FPPK-PS Laporkan Dugaan Korupsi Konsinyasi Jalan Samota ke Kejati NTB: BPN dan PN Sumbawa Diduga Terlibat

 

Mataram, SIAR POST – Dugaan tindak pidana korupsi dalam pencairan dana konsinyasi pembangunan Jalan Samota, Kelurahan Brang Biji, Kabupaten Sumbawa, resmi dilaporkan ke Kejaksaan Tinggi (Kejati) Nusa Tenggara Barat pada Senin (2/6/2025).

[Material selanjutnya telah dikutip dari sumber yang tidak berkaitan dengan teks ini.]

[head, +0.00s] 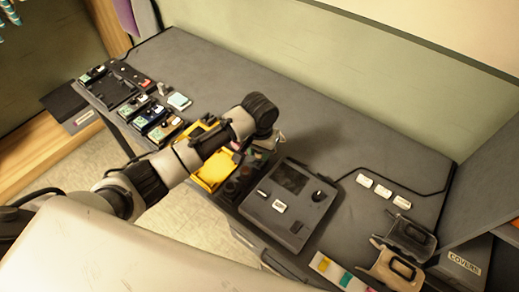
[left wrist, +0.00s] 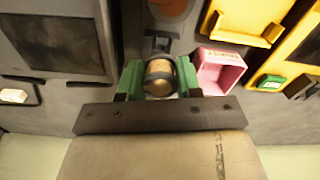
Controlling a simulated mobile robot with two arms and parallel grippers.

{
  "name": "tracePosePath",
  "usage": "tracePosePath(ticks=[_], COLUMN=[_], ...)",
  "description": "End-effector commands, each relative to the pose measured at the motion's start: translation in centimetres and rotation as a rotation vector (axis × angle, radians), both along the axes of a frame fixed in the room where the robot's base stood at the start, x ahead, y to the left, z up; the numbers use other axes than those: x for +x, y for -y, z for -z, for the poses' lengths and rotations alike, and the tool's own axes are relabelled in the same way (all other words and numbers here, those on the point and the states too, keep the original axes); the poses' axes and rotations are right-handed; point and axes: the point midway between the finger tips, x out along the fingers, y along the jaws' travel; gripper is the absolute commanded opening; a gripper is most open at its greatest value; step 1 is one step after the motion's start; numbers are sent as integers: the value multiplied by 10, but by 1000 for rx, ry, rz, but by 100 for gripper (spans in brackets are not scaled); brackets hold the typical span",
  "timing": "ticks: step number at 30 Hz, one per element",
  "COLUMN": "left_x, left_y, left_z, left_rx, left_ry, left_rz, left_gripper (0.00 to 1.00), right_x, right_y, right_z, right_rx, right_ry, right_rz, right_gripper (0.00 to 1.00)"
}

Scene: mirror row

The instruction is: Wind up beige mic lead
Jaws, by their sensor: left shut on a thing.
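My left arm reaches in from the left over the dark table in the head view; its gripper (head: 268,147) is small and partly hidden there, near the grey control box. In the left wrist view the green fingers of this gripper (left wrist: 159,80) are shut on a short tan, brass-coloured cylinder (left wrist: 159,72) with a dark collar. I cannot tell whether it belongs to the beige mic lead. No beige lead can be made out in either view. My right gripper is not in view.
The grey control box (head: 287,205) stands beside the gripper. A yellow tray (head: 213,168) and a pink open box (left wrist: 219,70) are close by. Small pedals (head: 160,125) line the left front edge. The table's back middle is clear.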

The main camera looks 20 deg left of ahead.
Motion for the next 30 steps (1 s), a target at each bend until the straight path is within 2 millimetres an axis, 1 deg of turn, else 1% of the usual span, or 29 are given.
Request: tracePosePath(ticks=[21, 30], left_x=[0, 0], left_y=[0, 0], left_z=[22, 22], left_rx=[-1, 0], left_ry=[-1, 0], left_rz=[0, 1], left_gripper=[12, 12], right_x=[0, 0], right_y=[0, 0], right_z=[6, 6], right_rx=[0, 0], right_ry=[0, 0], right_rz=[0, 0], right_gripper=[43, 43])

Laporan tersebut diajukan oleh Dewan Pengurus Pusat (DPP) Front Pemuda Peduli Keadilan Pulau Sumbawa (FPPK-PS) melalui Ketua Umum Abdul Hatab bersama tim kuasa hukum Sri Marjuni Gaeta, yakni Abdul Hafiz, SH, H. Muhammad Iskandar, SH., MH, dan Sjahrir Ramadhan, SH.

Dalam konferensi pers usai penyerahan berkas, Abdul Hatab menuding ada konspirasi antara oknum Badan Pertanahan Nasional (BPN) Sumbawa, Pengadilan Negeri (PN) Sumbawa, dan penggugat Ali Bin Dahlan (Ali BD).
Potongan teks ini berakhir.